Barak pekerja terlihat berada di pintu masuk lubang tambang, baik di kaki bukit maupun di atas bukit. Yang di atas bukit dihiasi dengan bendera triwarna. Sedangkan di pinggang bukit terdapat sebuah bangunan yang ditulis sebagai "Laboratorium". Tidak dijelaskan apa kegunaan laboratorium itu.
Tambang ini sempat buka-tutup beberapa kali karena merugi. Manajemennya pun bergantiganti.
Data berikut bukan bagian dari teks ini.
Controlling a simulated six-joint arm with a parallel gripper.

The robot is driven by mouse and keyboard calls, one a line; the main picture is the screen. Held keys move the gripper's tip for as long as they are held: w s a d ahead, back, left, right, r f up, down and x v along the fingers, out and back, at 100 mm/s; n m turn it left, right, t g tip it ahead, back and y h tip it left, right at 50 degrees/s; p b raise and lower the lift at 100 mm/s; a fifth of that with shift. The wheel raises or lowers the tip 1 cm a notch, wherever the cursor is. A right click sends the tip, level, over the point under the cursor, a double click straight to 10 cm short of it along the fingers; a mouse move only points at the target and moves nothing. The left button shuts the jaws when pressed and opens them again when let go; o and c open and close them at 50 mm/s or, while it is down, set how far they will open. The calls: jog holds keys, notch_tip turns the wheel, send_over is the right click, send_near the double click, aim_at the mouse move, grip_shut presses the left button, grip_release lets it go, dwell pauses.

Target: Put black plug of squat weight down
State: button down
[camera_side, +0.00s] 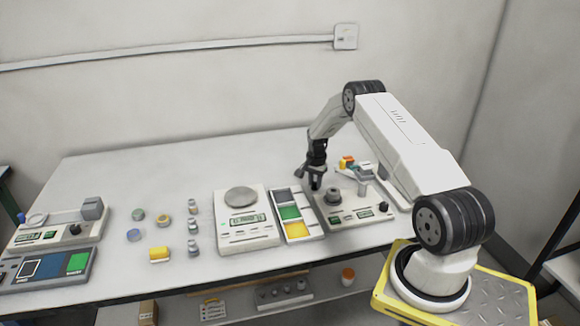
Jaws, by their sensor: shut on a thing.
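My gripper (314,178) points down above the gap between the colour-panelled tray and the right-hand instrument. It is shut on a small dark piece (316,185), which looks like the black plug, though the dark jaws make its outline hard to tell. A squat dark grey weight (333,197) sits on the right-hand instrument (350,217), just right of and below my gripper. Whether the held piece touches anything beneath it cannot be told.
A tray with grey, green and yellow panels (305,230) lies left of the instrument. A white scale (248,238) with a round pan stands further left. Several small weights and a yellow block (159,254) stand on the table. Orange and yellow pieces (347,162) lie behind the instrument.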

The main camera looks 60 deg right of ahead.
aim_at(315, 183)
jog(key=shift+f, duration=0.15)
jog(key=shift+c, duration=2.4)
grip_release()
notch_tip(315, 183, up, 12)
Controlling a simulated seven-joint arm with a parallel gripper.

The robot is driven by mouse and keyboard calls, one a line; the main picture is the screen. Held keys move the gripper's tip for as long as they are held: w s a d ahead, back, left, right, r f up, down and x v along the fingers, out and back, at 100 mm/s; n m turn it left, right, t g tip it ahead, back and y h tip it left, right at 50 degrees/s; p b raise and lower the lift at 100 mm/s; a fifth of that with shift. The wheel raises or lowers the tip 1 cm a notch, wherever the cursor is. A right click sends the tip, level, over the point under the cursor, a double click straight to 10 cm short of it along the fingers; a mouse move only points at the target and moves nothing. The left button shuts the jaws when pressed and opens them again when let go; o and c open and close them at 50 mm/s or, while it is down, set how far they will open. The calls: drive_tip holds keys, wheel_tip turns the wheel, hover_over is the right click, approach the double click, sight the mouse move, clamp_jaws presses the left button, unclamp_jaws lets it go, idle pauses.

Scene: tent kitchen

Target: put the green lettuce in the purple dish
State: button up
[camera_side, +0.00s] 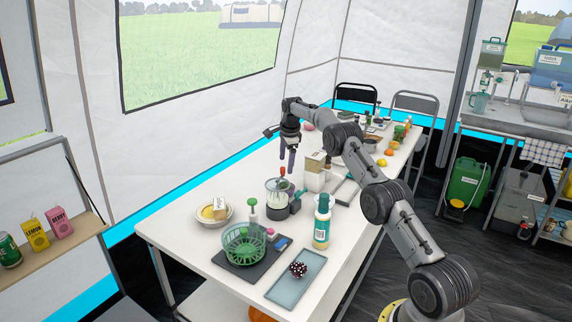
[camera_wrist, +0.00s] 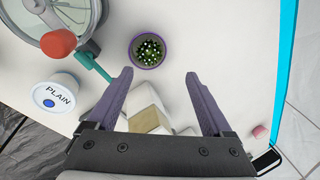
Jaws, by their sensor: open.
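In the wrist view a small round purple dish (camera_wrist: 133,53) stands on the white table beyond my fingertips. A dark green thing with white spots (camera_wrist: 150,50) fills its middle; I cannot tell whether it is the lettuce or part of the dish. No separate green lettuce can be made out in either view. My gripper (camera_wrist: 159,77) is open and empty, its two purple-grey fingers pointing down at the table. The purple dish cannot be made out there.
White boxes (camera_wrist: 148,105) stand below my fingers. A glass vessel with a red knob (camera_wrist: 58,42) and a tub marked PLAIN (camera_wrist: 56,92) are at left. A green basket (camera_side: 238,252), bottle (camera_side: 322,225) and blue tray (camera_side: 290,285) fill the table's near end.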

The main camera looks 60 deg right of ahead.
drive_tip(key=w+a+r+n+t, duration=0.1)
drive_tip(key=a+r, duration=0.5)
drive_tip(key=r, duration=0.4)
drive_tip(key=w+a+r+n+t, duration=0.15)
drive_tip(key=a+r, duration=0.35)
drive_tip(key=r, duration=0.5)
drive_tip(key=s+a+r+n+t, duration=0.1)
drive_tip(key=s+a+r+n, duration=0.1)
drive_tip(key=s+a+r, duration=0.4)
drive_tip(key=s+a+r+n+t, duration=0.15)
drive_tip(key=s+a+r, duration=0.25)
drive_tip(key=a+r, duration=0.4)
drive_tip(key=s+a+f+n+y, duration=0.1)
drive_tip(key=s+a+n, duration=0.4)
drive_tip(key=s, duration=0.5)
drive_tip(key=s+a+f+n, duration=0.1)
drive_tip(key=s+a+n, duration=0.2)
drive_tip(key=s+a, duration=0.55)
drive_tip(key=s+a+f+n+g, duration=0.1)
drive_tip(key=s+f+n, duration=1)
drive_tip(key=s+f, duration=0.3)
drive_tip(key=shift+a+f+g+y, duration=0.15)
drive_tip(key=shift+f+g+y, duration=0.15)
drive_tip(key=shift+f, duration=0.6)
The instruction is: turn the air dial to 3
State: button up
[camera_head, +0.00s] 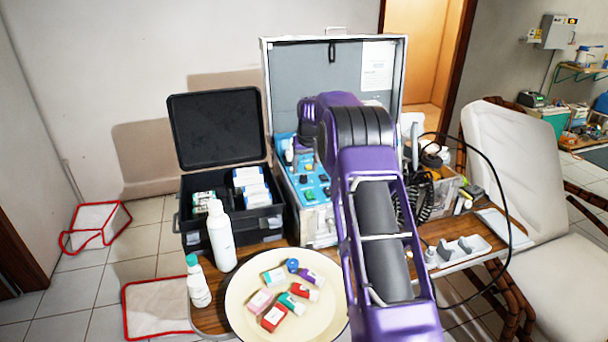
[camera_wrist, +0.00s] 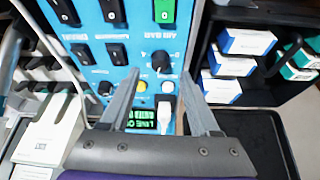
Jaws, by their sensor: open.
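The blue control panel (camera_wrist: 130,50) sits in the open metal case and shows upside down in the wrist view; it also shows in the head view (camera_head: 313,188). A round black dial (camera_wrist: 161,62) sits below a green rocker switch (camera_wrist: 165,12). Small print beside the dial is too blurred to read surely, so I cannot tell its setting. My gripper (camera_wrist: 160,76) is open and empty, its two grey fingers pointing at the panel. The dial appears between the fingertips; contact cannot be told. In the head view my purple arm hides part of the panel.
Several black rocker switches (camera_wrist: 115,52), a smaller black knob (camera_wrist: 105,88), a white plug (camera_wrist: 165,105) and a lit green display (camera_wrist: 142,118) crowd the panel. A black case (camera_head: 225,160) with boxes stands to the left in the head view. A round tray (camera_head: 245,320) lies in front.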

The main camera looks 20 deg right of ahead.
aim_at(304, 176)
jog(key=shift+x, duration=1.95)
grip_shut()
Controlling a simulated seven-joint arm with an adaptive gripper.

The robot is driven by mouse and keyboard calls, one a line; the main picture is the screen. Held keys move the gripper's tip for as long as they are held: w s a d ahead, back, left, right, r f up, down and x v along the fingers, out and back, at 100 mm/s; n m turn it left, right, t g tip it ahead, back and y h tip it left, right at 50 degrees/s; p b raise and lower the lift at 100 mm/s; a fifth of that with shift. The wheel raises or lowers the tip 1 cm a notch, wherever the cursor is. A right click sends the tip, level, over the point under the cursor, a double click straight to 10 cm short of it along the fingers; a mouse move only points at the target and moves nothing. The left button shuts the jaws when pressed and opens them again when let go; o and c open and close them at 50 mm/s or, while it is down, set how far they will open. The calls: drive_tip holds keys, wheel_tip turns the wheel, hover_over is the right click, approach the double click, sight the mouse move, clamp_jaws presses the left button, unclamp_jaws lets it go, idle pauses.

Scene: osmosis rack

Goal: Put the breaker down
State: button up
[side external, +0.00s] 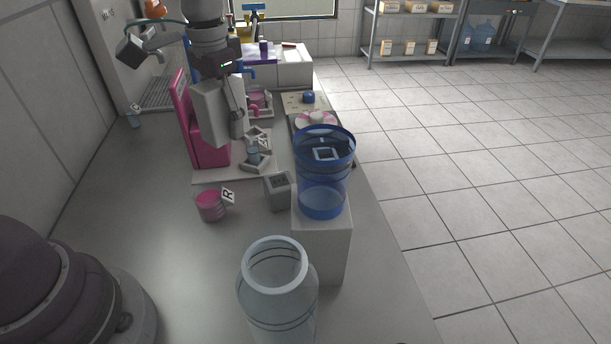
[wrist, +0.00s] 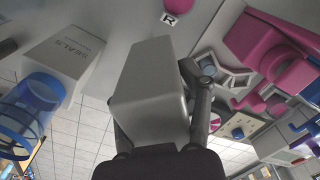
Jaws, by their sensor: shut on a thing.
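A plain light-grey box (wrist: 150,85) fills the middle of the wrist view, between the two dark fingers of my gripper (wrist: 158,112). My gripper is shut on it. In the side view the grey box (side external: 212,108) hangs below my gripper (side external: 233,100), in front of the pink machine (side external: 187,125). I cannot tell whether its lower end touches anything. No marking on it reads as a breaker. A blue clear beaker-like vessel (side external: 323,165) stands on a white block (side external: 322,245), apart from my gripper.
A pink jar marked R (side external: 210,205) and a small grey box (side external: 279,190) stand on the bench. A large clear jar (side external: 277,295) is in front. A white angled holder (side external: 257,145) stands right of my gripper. Bare bench (side external: 150,215) lies at the left.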

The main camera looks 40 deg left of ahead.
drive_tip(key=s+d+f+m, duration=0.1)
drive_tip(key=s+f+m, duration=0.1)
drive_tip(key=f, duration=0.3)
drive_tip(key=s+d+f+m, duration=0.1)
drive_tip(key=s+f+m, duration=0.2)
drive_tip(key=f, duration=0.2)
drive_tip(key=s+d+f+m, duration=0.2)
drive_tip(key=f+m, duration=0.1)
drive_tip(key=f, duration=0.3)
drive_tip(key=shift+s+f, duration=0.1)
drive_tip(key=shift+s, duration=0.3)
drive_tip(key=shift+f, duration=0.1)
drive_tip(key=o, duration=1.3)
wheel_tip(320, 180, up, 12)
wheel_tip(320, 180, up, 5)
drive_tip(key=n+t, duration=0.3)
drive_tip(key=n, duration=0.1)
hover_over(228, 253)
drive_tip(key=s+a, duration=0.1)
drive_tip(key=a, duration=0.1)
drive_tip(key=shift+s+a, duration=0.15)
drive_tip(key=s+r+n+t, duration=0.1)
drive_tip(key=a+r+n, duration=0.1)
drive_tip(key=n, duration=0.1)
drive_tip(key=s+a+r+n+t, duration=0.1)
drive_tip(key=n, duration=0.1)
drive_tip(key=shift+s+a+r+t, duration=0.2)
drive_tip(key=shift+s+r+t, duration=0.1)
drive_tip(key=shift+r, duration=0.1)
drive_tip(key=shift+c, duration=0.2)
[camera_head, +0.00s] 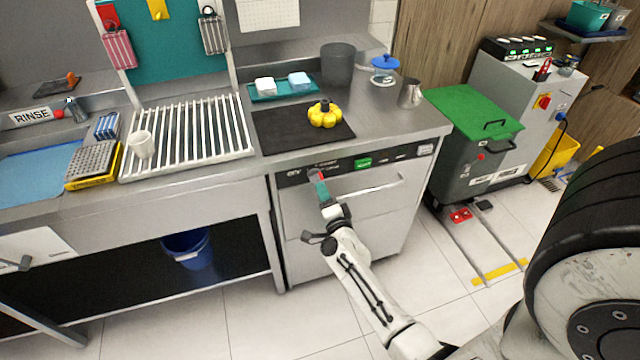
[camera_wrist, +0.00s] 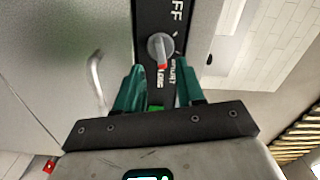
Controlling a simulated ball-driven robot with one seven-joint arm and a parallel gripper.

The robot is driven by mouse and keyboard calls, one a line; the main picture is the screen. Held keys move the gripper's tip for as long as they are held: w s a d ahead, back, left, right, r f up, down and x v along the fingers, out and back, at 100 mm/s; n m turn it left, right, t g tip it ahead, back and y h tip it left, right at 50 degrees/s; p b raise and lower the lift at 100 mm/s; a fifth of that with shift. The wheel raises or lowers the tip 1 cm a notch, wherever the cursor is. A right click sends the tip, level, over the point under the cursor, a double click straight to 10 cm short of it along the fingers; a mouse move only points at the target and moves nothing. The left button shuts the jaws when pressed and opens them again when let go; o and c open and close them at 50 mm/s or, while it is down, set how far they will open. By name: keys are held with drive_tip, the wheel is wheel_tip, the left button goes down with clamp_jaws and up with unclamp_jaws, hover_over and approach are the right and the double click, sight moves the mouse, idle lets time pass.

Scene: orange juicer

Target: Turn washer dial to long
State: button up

Namun menurut studi yang dilakukan oleh R.J. Verbeek yang pernah menulis beberapa buku tentang Tambang Salido, antara 1669-1735 sudah 800 ton bijih emas yang dihasilkan Tambang Salido, dengan nilai f 1 200 000 atau rata-rata f 1 500 per ton.
Akhirnya pada tahun 1928, tambang ini resmi ditutup (kembali) karena bangkrut. Meskipun di dalam perut bukitnya masih terkandung emas. Namun biaya eksploitasinya tidak sebanding dengan hasilnya. Sisa-sisa emas inilah yang ditambang oleh masyarakat sampai sekarang. Tapi hasilnya sungguh berbeda jauh dengan yang di Solok Selatan...
Sebagai kenang-kenangan, dua orang "Toean" berpose di depan lubang tambang Salido yang diberi nama lubang Prinse (Pangeran) pada 14 Agustus 1914. Kalau di dalam sketsa-nya Vogel diatas, lubang ini adalah lubang yang berada di kaki bukit. Saat foto ini diambil, manajemen tambang sedang giat-giatnya melakukan upaya penyelamatan tambang dari kebangkrutan. Walaupun akhirnya gagal juga.
Dengan teknologi modern sekarang, mungkinkan Swarna Dwipa dihidupkan kembali?